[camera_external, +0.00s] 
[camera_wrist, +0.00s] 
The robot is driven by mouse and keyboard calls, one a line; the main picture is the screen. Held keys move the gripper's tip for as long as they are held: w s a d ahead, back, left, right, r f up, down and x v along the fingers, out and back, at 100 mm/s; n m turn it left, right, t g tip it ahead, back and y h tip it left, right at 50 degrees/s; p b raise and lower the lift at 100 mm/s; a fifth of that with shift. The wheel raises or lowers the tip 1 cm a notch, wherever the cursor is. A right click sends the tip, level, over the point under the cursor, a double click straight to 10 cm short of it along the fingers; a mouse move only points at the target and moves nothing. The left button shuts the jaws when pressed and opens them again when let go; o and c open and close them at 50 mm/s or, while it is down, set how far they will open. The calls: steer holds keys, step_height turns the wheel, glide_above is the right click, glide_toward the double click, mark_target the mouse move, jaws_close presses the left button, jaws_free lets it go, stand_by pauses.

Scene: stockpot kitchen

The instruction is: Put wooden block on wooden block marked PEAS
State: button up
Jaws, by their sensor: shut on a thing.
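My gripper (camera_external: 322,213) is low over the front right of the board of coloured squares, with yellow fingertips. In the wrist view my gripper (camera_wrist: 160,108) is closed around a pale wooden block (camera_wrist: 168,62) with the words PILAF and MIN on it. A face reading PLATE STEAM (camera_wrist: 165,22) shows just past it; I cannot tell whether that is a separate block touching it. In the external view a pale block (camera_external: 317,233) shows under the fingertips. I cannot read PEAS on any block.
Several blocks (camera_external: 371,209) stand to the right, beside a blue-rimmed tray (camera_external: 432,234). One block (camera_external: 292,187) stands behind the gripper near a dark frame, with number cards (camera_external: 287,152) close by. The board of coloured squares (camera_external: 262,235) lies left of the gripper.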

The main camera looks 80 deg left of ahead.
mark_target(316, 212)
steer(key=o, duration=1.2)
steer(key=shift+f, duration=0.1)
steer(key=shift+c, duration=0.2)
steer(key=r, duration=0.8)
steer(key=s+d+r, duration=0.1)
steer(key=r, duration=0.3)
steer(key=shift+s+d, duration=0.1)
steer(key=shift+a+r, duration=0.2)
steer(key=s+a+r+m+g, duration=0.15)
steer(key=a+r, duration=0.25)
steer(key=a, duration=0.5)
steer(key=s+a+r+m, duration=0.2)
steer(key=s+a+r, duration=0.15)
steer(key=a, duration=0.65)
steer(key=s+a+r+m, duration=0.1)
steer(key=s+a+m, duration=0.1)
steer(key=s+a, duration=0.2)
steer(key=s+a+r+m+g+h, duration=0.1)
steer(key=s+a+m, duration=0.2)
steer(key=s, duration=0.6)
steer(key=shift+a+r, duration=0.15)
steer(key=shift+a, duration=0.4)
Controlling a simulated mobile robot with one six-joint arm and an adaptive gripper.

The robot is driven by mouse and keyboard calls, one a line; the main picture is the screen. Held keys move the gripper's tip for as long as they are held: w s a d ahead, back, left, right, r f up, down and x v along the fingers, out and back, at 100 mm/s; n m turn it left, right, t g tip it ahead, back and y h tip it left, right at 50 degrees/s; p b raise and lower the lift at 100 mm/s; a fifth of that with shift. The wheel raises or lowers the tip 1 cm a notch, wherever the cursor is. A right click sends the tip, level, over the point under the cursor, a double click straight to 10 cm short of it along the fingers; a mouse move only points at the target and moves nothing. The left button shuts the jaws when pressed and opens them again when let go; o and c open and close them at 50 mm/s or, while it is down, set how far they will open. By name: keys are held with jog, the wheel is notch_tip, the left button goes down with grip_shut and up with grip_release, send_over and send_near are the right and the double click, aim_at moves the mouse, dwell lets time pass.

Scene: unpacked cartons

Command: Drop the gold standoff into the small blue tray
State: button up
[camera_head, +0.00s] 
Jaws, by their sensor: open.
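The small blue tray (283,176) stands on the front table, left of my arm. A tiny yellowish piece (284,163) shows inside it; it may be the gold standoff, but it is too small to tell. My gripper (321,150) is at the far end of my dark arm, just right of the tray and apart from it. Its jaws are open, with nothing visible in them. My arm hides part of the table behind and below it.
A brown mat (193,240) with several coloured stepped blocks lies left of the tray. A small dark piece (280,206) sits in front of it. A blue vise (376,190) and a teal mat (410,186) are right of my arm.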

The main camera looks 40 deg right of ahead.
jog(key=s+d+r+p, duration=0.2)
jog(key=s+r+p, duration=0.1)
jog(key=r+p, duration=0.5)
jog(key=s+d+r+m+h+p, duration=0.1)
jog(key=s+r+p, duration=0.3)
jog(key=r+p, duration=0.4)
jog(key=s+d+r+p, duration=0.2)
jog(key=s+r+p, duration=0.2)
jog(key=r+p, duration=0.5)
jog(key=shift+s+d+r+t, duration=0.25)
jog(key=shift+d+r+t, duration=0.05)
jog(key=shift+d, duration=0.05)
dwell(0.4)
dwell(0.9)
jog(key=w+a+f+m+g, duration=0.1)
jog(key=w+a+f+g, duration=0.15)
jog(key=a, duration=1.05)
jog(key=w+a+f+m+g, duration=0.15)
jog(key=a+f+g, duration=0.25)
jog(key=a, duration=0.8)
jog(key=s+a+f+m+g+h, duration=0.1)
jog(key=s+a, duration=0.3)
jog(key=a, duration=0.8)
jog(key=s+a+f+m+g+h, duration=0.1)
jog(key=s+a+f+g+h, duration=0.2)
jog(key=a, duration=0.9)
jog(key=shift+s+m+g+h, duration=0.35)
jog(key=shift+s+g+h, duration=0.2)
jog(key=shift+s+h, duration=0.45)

:: Challenge ::
Send back every record, precisely as written.

:: Completed task ::
[camera_external, +0.00s] 
[camera_wrist, +0.00s] 
The robot is driven by mouse and keyboard calls, one a line; the main picture is the screen. Held keys move the gripper's tip for as long as they are held: w s a d ahead, back, left, right, r f up, down and x v along the fingers, out and back, at 100 mm/s; n m turn it left, right, t g tip it ahead, back and y h tip it left, right at 50 degrees/s; p b raise and lower the lift at 100 mm/s; a fifth of that with shift. The wheel raises or lowers the tip 1 cm a notch, wherever the cursor is. A right click sends the tip, level, over the point under the cursor, a double click straight to 10 cm short of it along the fingers; a mouse move only points at the target and moves nothing. The left button shuts the jaws when pressed and opens them again when let go; o and c open and close them at 50 mm/s or, while it is down, set how far they will open. The calls: steer holds keys, step_height turns the wheel, glide_above is the right click, glide_toward the double click, mark_target the mouse move, jaws_close presses the left button, jaws_free lets it go, stand_by pauses.

Scene: stockpot kitchen

The instruction is: Put wooden block on wooden block marked PEAS
State: button up
Jaws, by their sensor: shut on a thing.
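My gripper (camera_external: 322,213) is low over the front right of the board of coloured squares, with yellow fingertips. In the wrist view my gripper (camera_wrist: 160,108) is closed around a pale wooden block (camera_wrist: 168,62) with the words PILAF and MIN on it. A face reading PLATE STEAM (camera_wrist: 165,22) shows just past it; I cannot tell whether that is a separate block touching it. In the external view a pale block (camera_external: 317,233) shows under the fingertips. I cannot read PEAS on any block.
Several blocks (camera_external: 371,209) stand to the right, beside a blue-rimmed tray (camera_external: 432,234). One block (camera_external: 292,187) stands behind the gripper near a dark frame, with number cards (camera_external: 287,152) close by. The board of coloured squares (camera_external: 262,235) lies left of the gripper.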

The main camera looks 80 deg left of ahead.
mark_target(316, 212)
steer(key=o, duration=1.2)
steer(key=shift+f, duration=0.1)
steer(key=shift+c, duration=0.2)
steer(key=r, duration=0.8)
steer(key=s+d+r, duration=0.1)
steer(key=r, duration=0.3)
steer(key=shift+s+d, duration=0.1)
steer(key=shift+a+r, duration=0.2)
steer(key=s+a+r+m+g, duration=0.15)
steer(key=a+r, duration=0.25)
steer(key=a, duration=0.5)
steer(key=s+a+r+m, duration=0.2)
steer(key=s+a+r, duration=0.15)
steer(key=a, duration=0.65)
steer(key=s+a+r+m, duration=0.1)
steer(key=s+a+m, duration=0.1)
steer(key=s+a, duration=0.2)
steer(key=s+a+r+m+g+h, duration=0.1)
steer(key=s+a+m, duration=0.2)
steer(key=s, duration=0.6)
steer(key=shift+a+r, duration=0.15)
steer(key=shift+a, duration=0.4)
Controlling a simulated mobile robot with one six-joint arm and an adaptive gripper.

The robot is driven by mouse and keyboard calls, one a line; the main picture is the screen. Held keys move the gripper's tip for as long as they are held: w s a d ahead, back, left, right, r f up, down and x v along the fingers, out and back, at 100 mm/s; n m turn it left, right, t g tip it ahead, back and y h tip it left, right at 50 degrees/s; p b raise and lower the lift at 100 mm/s; a fifth of that with shift. The wheel raises or lowers the tip 1 cm a notch, wherever the cursor is. A right click sends the tip, level, over the point under the cursor, a double click straight to 10 cm short of it along the fingers; a mouse move only points at the target and moves nothing. The left button shuts the jaws when pressed and opens them again when let go; o and c open and close them at 50 mm/s or, while it is down, set how far they will open. By name: keys are held with jog, the wheel is notch_tip, the left button goes down with grip_shut and up with grip_release, send_over and send_near are the right and the double click, aim_at moves the mouse, dwell lets time pass.

Scene: unpacked cartons

Command: Drop the gold standoff into the small blue tray
State: button up
[camera_head, +0.00s] 
Jaws, by their sensor: open.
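The small blue tray (283,176) stands on the front table, left of my arm. A tiny yellowish piece (284,163) shows inside it; it may be the gold standoff, but it is too small to tell. My gripper (321,150) is at the far end of my dark arm, just right of the tray and apart from it. Its jaws are open, with nothing visible in them. My arm hides part of the table behind and below it.
A brown mat (193,240) with several coloured stepped blocks lies left of the tray. A small dark piece (280,206) sits in front of it. A blue vise (376,190) and a teal mat (410,186) are right of my arm.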

The main camera looks 40 deg right of ahead.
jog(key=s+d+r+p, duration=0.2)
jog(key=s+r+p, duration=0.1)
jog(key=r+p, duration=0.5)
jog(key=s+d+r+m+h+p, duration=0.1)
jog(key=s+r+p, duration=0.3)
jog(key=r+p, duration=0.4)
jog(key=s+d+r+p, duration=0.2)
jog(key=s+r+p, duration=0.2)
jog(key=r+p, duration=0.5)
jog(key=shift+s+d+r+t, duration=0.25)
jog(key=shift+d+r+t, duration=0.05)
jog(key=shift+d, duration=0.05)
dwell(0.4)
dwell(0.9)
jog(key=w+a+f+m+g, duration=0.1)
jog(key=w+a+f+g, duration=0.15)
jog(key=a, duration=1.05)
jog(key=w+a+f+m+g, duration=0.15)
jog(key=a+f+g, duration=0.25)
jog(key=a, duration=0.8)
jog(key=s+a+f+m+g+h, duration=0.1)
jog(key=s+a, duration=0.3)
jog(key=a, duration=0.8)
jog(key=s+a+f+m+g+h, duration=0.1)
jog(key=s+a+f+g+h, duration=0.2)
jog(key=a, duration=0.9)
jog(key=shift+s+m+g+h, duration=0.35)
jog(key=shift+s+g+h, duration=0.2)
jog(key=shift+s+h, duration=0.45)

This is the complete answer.